Surely, there is a rational, obvious explanation for the close U.S. alliance with Israel: Hasn’t Israel proven to be a reliable and an effective defender of U.S. interests in the Mideast? Surely the Iraq war has a more obvious explanation than a Zionist plot: Isn’t it a result of Washington’s drive to conquer the oil-rich Middle East?

U.S. imperialism’s foreign policy, far from being hijacked by some small country, is controlled by and represents the interests of a class: the wealthy billionaire families and industrialists who rule the U.S., including both their parties, the Democrats and Republicans.
Zionism threatens Jewish survival

Zionism represents a dangerous trap for the Jewish people. It maintains that Israel is a secure and necessary haven for Jews in this world. But Israel’s existence is based on the conquest of the majority by a minority and that it must protect its conquest by reliance on imperialism. It cannot exist without the assistance of U.S. imperialism -- and imperialism is a dying system.

Zionim is a trap for the Jews. Today, Israel is the most dangerous place in the world for Jews to live.

Many Israelis recoil at the suggestion of a parallel with South Africa’s apartheid system of institutionalized racism because it stabs at the heart of how they see themselves and their country, founded after centuries of hatred, pogroms and ultimately genocide. But hope for the Jews lies in making common cause with other victims of oppression. This is shown by my personal experience.

I was born to a Jewish family in France during the Second World War. The French Vichy government was then rounding up Jews, solely because of their religious and ethnic background, and deporting them to Hitler's concentration camps. That's how my mother landed in Auschwitz and died in the gas chamber.

I am alive today, like thousands of other Jewish children of the time, thanks to the anti-Nazi resistance in France. My mother had providently put me in the care of the Jewish resistance organization, itself part of a broader working-class resistance alliance. They placed me in the hands of a courageous peasant family, who hid me until the Liberation.

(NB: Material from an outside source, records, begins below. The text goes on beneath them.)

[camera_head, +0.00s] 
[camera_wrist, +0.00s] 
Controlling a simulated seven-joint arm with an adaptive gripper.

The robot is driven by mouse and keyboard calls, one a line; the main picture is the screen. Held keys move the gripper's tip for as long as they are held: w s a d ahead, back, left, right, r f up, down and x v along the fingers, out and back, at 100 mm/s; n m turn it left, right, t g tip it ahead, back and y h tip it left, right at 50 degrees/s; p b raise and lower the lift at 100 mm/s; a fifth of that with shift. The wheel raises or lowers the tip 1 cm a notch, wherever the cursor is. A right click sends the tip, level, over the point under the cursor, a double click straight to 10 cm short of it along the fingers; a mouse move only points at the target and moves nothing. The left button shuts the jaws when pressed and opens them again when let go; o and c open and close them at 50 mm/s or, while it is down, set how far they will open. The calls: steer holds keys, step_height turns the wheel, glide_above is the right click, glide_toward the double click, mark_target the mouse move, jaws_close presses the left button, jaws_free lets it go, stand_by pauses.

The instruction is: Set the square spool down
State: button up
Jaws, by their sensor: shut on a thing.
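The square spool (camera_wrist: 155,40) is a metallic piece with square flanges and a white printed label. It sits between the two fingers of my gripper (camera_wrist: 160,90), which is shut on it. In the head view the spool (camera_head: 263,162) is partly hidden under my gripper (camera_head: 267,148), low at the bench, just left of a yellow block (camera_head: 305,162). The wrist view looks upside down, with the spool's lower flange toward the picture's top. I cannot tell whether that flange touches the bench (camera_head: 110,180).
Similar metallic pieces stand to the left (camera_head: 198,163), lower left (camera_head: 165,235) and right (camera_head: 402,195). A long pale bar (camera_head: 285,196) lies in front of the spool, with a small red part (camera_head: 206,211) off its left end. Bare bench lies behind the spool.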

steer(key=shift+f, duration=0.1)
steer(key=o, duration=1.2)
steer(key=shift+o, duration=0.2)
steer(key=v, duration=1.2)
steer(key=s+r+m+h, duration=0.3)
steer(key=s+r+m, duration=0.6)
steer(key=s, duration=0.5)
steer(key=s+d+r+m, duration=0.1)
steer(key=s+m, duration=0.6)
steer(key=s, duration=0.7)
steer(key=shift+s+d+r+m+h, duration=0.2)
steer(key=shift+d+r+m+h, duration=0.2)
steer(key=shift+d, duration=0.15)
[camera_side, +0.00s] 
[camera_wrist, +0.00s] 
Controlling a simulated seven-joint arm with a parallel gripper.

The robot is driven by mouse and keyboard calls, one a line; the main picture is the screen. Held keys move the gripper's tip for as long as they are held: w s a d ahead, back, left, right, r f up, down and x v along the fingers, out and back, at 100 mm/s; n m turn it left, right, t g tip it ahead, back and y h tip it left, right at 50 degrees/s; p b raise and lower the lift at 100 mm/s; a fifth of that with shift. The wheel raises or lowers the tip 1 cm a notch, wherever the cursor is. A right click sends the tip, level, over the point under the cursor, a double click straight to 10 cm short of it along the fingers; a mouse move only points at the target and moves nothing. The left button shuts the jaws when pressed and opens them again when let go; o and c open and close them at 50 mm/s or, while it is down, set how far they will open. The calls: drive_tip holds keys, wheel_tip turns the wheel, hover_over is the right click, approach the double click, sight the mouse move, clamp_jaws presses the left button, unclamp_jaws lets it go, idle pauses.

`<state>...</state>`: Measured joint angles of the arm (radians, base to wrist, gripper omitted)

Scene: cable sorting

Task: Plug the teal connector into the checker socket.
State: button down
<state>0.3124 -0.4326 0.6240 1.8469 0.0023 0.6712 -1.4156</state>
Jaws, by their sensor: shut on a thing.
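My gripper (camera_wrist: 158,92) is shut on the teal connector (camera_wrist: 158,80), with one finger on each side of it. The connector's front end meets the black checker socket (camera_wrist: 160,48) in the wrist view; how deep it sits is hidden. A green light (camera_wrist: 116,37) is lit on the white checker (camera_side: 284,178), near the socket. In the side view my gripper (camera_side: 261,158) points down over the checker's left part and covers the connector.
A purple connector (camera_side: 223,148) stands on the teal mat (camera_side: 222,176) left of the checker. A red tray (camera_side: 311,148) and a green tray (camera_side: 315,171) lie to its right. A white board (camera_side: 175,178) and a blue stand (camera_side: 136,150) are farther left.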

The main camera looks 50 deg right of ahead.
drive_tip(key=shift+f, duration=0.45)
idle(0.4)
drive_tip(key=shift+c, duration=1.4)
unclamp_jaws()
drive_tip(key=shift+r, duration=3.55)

The resistance united people of many political persuasions and religious beliefs: Jewish, Christian, and Muslim – for there were many Muslims in the French resistance. It united Jews with socialists and other anti-Nazi fighters. It saved the lives of thousands of Jewish children in France. And this resistance struck heavy blows against French anti-Semitism, which are felt to this day.

Today we must join in a similar broad alliance , this time to defend the Palestinians and to oppose Zionism and imperialism. In doing this, we also strike blows against anti-Semitism. The Zionists’ aggressive policies in the Middle East are against the interests of Jewish people and Palestinians alike, all of whom have a stake in a peaceful and united Middle East. Palestinian liberation offers the Jewish people in the Middle East the prospect of brotherhood and peace.

As Lenin said in the message I quoted earlier,

“Shame on those who foment hatred toward the Jews, who foment hatred toward other nations. Long live the fraternal trust and fighting alliance of the workers of all nations in the struggle to overthrow capitalism.”

See also by Suzanne Weiss - Holocaust survivor responds to Zionism

3 comments:

David Rosenberg said...

I'm interested in this piece as an anti-Zionist Jew in Britain with many Toronto family connections. Thanks for publishing it Derek.

I agree with its motivation though I have questions about some of its content.

Her explanation of antisemitism follows a very orthodox reading of the young Trotskyist Abram Leon (himself a Holocaust victim) - which has been challenged by other marxists as very mechanistic and only true about certain Jewish communities at certain times. We need a broader, deeper framework to understand the depth of antisemitism in Western culture especially and to understand how it can transmogrify into genocidal variants.

No doubt Lenin was a sincere opponent of antisemitism. But that didn't stop him from internalising commonly held culturally chauvinist attitudes in Russia towards Jews and Jewish/Yiddish culture, revealed in some of his polemics with the Bund.

Suzanne says: "Today, official anti-Semitism in Canada and other imperialist countries has been dismantled... But anti-Semitism persists as a component of racist ideology. It remains part of the baggage of radical rightist groups, and is expressed, although cautiously, by influential right-wing politicians like Patrick Buchanan in the U.S. or Jean-Marie Le Pen in France."

She is right to note its persistence but I would hardly call Buchanan and Le Pen or others on the far right in various countries cautious about expressing antisemitic attitudes.

Her analysis of Zionism is more convincing. But whereas it is true that the victims of Zionism will inevitably feel anger and hatred towards their aggressors it is surely the duty of the left within and in solidarity with these struggles to NOT be understanding when this is expressed in antisemitic terms.

Also it is incumbent on the left to recognise that reactionary politics in what imperialism terms "the Middle East" has its own political roots and its own agency and is not just a reaction to western aggression. Zioinism may be the pretext but it is not the cause or justification for antisemitism.

The former PLO rep in London, Afif Safieh, always expressed it very well when he said that antisemitism is as much an enemy of the Palestinians and their struggle as it is an enemy of the Jews."

Derek Wall said...

Thanks David for your instructive comments

Jim Denham said...

The view that has been expressed in no way excuses the anti-semitic view (now widely held on the British "left"), that Israel has no right to exist. It does: and people who say otherwise are, sim[ly nati-semites.